La question peut sembler provocante, mais elle veut effectuer un pont possible entre le film de Mann (appartenant à un genre qui, comme nous l’avons dit, n’existe plus guère aujourd’hui) et des films d’action plus récents. Ainsi, des duels acrobatiques de la série des Matrix de Larry et Andy Wachowski, 2000-2003, aux batailles rangées des polars de John Woo (Volte-face 1999), des œuvres continuent de développer les archétypes de L’appât, en les recyclant dans d’autres univers. Et, pour cause : au-delà du western , c’est la reprise d’une image unique, souffrant de multiples variations, celle de deux êtres marchant l’un vers l’autre pour s’affronter, qui leur sert de point commun. Si l’œuvre mannienne peut sembler être un modèle, c’est qu’elle place les motifs et les issues de ce schéma comme relevant de la morale.

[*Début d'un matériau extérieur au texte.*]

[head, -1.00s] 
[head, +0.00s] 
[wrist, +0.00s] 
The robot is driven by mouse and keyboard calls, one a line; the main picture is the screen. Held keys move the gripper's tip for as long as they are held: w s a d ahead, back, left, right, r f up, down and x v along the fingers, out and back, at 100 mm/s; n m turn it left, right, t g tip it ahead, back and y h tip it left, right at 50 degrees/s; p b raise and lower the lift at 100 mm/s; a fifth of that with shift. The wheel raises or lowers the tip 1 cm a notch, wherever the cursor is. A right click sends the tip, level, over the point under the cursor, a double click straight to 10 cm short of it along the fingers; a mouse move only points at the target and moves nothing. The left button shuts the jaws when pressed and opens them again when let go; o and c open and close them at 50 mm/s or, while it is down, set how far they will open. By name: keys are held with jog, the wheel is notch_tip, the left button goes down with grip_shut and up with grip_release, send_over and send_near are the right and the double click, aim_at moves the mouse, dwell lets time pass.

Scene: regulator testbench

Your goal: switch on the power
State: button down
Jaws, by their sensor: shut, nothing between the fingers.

L’époque actuelle tend à décupler, bien évidemment, les proportions des affrontements, et à styliser le plus possible ces derniers (voir les magnifiques Kill Bill 1 et 2 de Tarantino) suivant une perspective maniériste plus affirmée, puisant du côté du cinéma asiatique (japonais ou honk-kongais). Cette perspective va de pair pour certains avec la complexité d’intrigues qui mettent en doute la réalité diégétique des univers qu’ils traversent, en pointant du doigt clonage, robotisation ou virtualité comme les nouveaux dangers (la série des Matrix au premier chef). Face à eux, le film de Mann appartient à une époque où les obstacles se découpent à même le décor, sans effet spécial, ni travestissement. De fait, c’est dans sa simplicité et sa volonté objectivante (les décors et les actions rendant efficientes les passions des héros avec le plus de réalisme possible) que L’appât peut prétendre, aisément, à un statut de “ patron ”. - Auteur et genre sont-ils des termes irréconciliables ?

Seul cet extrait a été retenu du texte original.